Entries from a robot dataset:
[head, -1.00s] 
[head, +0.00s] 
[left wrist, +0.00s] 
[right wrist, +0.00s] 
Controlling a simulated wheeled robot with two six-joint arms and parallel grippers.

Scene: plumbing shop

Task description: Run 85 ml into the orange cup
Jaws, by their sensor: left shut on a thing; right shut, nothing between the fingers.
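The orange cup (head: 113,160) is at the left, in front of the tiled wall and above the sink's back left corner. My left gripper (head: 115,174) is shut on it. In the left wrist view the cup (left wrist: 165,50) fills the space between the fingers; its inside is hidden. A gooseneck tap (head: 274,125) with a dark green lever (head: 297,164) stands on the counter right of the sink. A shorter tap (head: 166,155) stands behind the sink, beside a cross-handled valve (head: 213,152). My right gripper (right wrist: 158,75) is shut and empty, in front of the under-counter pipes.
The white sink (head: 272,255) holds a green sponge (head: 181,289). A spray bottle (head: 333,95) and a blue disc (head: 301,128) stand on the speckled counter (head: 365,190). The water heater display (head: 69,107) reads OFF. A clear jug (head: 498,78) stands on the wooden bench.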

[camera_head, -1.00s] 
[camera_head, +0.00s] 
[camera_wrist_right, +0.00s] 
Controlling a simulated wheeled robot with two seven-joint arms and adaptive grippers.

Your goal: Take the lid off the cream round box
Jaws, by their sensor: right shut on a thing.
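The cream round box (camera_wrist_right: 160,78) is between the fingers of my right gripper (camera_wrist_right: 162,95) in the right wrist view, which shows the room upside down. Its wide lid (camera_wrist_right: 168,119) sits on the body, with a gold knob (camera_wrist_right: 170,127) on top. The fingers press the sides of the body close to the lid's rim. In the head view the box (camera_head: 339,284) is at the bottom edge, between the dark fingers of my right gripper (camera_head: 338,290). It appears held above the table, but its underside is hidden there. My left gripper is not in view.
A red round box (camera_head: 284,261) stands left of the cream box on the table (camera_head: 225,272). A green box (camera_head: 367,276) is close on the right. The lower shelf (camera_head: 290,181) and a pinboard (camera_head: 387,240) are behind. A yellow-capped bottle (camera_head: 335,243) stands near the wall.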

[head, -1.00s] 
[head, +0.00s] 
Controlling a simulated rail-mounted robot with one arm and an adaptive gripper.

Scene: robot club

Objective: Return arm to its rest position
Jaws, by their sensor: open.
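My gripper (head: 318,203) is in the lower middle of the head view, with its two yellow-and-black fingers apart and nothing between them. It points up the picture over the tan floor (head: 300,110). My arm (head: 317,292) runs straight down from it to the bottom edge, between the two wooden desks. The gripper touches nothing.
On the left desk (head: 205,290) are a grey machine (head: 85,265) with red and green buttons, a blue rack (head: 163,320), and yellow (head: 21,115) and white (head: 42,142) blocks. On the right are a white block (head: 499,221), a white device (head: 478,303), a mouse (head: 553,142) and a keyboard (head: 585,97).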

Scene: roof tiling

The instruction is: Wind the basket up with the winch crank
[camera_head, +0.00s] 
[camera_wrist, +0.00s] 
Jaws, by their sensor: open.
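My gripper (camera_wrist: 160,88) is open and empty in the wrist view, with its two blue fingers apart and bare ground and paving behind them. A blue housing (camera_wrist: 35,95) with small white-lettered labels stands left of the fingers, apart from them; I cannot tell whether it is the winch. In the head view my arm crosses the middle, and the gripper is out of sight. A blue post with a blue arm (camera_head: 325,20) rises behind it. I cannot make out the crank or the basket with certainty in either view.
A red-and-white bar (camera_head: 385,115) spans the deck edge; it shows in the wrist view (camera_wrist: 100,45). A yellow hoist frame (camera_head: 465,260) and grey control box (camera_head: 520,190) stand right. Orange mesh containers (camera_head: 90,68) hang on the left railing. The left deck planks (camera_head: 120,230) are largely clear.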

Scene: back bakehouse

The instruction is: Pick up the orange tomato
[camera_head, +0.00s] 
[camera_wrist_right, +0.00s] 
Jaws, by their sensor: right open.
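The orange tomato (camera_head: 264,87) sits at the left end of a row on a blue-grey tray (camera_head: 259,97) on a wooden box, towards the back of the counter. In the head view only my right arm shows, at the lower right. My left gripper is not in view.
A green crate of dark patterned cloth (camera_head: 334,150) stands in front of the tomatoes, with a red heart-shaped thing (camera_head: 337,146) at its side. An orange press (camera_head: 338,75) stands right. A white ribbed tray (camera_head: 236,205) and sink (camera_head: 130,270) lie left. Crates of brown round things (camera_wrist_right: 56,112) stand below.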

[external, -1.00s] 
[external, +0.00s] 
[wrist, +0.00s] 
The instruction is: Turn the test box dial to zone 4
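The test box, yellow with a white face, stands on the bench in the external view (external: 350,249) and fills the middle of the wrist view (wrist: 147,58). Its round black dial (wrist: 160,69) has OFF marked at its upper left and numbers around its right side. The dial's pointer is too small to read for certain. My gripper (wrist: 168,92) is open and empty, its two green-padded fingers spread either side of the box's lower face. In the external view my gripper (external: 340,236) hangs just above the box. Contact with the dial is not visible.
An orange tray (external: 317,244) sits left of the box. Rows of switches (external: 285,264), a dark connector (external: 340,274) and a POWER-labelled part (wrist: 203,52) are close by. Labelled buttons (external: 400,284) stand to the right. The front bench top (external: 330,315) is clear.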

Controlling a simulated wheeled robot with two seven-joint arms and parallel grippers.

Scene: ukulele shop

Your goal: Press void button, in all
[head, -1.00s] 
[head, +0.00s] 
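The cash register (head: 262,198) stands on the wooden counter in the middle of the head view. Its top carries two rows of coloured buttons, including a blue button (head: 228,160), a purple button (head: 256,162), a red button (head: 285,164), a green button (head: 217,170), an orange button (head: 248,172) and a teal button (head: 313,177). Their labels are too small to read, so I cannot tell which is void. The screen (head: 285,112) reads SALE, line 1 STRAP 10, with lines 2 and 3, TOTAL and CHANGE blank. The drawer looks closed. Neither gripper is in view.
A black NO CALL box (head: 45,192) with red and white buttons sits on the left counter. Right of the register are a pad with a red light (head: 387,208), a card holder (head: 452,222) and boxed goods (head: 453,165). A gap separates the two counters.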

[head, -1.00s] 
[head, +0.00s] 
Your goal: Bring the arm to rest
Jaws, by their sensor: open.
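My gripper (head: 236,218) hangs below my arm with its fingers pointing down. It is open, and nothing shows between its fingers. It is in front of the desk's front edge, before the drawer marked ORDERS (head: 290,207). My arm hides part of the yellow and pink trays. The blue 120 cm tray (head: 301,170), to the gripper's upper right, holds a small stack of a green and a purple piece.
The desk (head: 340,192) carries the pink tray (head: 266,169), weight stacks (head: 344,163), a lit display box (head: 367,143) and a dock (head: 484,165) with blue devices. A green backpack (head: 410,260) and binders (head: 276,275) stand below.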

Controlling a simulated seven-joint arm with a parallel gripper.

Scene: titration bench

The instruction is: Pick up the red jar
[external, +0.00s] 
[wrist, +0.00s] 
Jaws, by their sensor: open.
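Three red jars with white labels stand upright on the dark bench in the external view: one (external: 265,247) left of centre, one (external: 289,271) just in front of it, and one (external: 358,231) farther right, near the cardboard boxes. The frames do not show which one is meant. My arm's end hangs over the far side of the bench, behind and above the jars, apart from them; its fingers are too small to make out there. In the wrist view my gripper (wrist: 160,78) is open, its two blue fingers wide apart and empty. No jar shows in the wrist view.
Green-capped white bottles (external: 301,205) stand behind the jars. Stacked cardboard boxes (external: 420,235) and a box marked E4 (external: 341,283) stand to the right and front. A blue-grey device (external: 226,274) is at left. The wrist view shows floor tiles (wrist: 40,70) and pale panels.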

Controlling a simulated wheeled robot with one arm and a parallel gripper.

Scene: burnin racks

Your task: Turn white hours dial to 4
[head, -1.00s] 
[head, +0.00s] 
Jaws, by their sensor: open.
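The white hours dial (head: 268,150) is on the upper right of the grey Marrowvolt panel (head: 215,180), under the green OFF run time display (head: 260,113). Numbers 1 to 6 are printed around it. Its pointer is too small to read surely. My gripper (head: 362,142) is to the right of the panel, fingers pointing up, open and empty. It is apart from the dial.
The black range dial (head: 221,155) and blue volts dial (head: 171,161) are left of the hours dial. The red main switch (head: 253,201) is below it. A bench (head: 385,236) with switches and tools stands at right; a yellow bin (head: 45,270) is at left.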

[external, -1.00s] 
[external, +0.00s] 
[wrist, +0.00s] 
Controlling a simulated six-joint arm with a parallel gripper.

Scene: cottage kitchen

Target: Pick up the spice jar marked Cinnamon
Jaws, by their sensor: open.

(PROBLEM): Pull out all lines from the listing that contain the string "arms".

(OUTPUT OF THE TASK):
Controlling a simulated wheeled robot with two six-joint arms and parallel grippers.
Controlling a simulated wheeled robot with two seven-joint arms and adaptive grippers.
Controlling a simulated wheeled robot with two seven-joint arms and parallel grippers.

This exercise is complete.